When, with believing eyes, we can view God the Son as the eternal salvation of all whom the Father gave unto him; when we can see him, by the eye of faith, coming down into this lower world, taking our nature into union with his own Divine Person; when, by faith, we can accompany the Man of Sorrows into the gloomy garden of Gethsemane, or behold him groaning, bleeding, and dying on the cross, an object of ignominy and shame, and believe that in this way, and this alone, salvation could be wrought out, O, what a view it gives us of the demerit and dreadful nature of SIN, that nothing short of the incarnation of God's only begotten Hebrews 2:14

"Forasmuch then as the children are partakers of flesh and blood, he also himself likewise took part of the same; that through death he might destroy him who had the power of death, that Hebrews 2:14

By his sufferings, blood shedding and death, our gracious Lord not only made a complete atonement for sin, fulfilled every demand of the law, washed his people from all their iniquities in the fountain of his precious blood, and wrought out and brought in a perfect and everlasting righteousness for their justification, but "through death destroyed him that had the power of death, that Hebrews 2:15

"And deliver them who through fear of death were all their lifetime subject to bondage." Hebrews 2:15

It is no evidence against you if you are subject to bondage; it is no mark against you if you cannot look death in the face without doubt or fear.

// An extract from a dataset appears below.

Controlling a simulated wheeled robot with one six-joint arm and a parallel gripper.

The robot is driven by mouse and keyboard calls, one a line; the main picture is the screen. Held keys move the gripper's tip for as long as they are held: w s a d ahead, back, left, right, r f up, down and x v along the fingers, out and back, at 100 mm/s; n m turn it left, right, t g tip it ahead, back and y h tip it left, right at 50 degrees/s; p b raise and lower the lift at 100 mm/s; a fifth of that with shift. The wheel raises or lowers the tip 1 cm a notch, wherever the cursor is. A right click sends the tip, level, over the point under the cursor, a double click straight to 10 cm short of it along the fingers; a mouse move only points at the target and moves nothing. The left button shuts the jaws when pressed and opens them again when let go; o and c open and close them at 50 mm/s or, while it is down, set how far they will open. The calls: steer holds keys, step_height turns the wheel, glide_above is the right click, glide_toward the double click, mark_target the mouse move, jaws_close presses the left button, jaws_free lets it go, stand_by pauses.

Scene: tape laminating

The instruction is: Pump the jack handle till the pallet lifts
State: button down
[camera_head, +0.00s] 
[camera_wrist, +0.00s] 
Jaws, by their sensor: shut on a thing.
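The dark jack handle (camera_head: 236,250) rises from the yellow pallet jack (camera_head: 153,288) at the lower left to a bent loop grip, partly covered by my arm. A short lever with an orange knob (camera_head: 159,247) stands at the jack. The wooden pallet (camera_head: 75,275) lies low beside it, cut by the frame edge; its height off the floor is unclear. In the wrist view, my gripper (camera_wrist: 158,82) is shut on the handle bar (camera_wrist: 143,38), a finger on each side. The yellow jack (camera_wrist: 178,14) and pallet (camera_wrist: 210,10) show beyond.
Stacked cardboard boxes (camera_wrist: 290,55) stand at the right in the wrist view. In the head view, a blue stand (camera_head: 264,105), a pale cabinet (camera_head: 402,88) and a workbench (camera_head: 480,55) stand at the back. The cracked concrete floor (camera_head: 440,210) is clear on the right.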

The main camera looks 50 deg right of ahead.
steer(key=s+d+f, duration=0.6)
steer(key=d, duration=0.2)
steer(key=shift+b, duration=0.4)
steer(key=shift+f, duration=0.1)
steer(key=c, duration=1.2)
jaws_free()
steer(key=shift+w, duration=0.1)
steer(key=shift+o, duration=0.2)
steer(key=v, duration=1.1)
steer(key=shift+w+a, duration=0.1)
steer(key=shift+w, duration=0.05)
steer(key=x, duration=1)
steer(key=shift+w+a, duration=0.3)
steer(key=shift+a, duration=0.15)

Is it not "the children" who feel the bondage? And did not the Lord come to deliver them from it? Are you then not a child because you fear death? If you had no sense of sin, no tenderness of conscience, you would be as careless about death as most other people are. Thus your very bondage, your very fears, if they make you sigh and cry for deliverance, are marks of life. And the day will surely come when the Lord will remove these chilling fears and put an end to these killing doubts. As you draw near to the brink of Jordan, the Lord will be with you to deliver you, who, through fear of death, are now subject to bondage; he will extract its sting, and rob the grave of its victory, enabling you to shout "Salvation!" through his blood, even at the moment when nature sinks lowest and the last enemy appears nearest in view.

Oh, what a blessed Jesus we have; what a heavenly Friend; what a divine Mediator between a holy God and our guilty souls! What love he displayed in taking our flesh and blood; what kind condescension, what wondrous depths of unspeakable grace! He loved us sufficiently to lay down his life for us. Did he not for our sakes endure the agony of the cross, the hidings of God's face, the burden of sin, the pangs of hell? And if he has done all this for us on earth, will he leave his work undone in heaven? Has he quickened you into life, made you feel your sin, taught you to seek for mercy, raised up a good hope in your heart, applied a promise to your soul, given you a testimony? He may have done all this, and yet at times your conscience may be held down in bondage and imprisonment. But it is only to make further way for his grace; to open up more and more of his willingness and ability to save to the uttermost all that come unto God by him. It is only to make himself in the end more precious to you; to show you more of his finished work, more of his dying love and atoning blood, and more of what he is able to do in delivering you from all your fears.

Thus, as the Adam fall was overruled by the wisdom of God to make manifest the riches of his eternal love, mercy, and grace, so your very doubts, fears, and bondage will be blessedly overruled to give you further discoveries of Christ, to wean you more from an arm of flesh, and to make you know more experimentally what the Lord Jesus Christ is to those who seek his face and hang upon and trust him and him alone.

A man who believes that he may live and die, and that safely, without an experimental knowledge of Christ, will never seek his face, never call upon his name, never long for the manifestations of his love. But he who feels that he can neither live nor die without him, who knows that he has a soul that only Christ can save, who has sins which only Christ's blood can pardon, iniquities that only Christ's righteousness can cover, will be often crying to the Lord to visit his soul with his salvation, and will find no rest till Christ appears; but when Christ appears to the joy of his soul, will bless and praise him with joyful lips. And oh, what a glorious trophy will that man be of Christ's eternal victory over sin and Satan, when he will reign with him and with his assembled saints in one immortal day!


Verse 17

Hebrews 2:17

"Therefore in all things it behooved him to be made like unto his brethren, that he might be a merciful and faithful high priest in things pertaining to God, to make reconciliation for the sins of the people." Hebrews 2:17

God gave the persons of the elect into the hands of his dear Hebrews 2:17

What heart can conceive or tongue express, the infinite depths of the Redeemer's condescension in thus being made like unto his brethren—that the Son of God should assume a finite nature, subject to the sinless infirmities necessarily connected with a time-state and a dwelling on earth; that he should leave the bosom of his Father in which he had lain before all worlds, and should consent to become a inhabitant of this world of tears; to breathe earthly air; to be an eye-witness of, and himself share in human sorrows; to have before his eyes the daily spectacle of human sins; to be banished so long from his native home; to endure hunger, weariness, and thirst; to be subject to the persecutions of men, the flight of all his disciples, and the treachery of one among them whose hand had been with him on the table; not to hide his face from shame and spitting, but to be mocked, struck, buffeted, and scourged, and at last to die an agonizing death between two malefactors, amid scorn and infamy, and covered, as men thought, with everlasting confusion and disgrace! O what infinite condescension and mercy are displayed in these sufferings and sorrows of an incarnate God! The Lord give us faith to look to him as suffering them for our sake!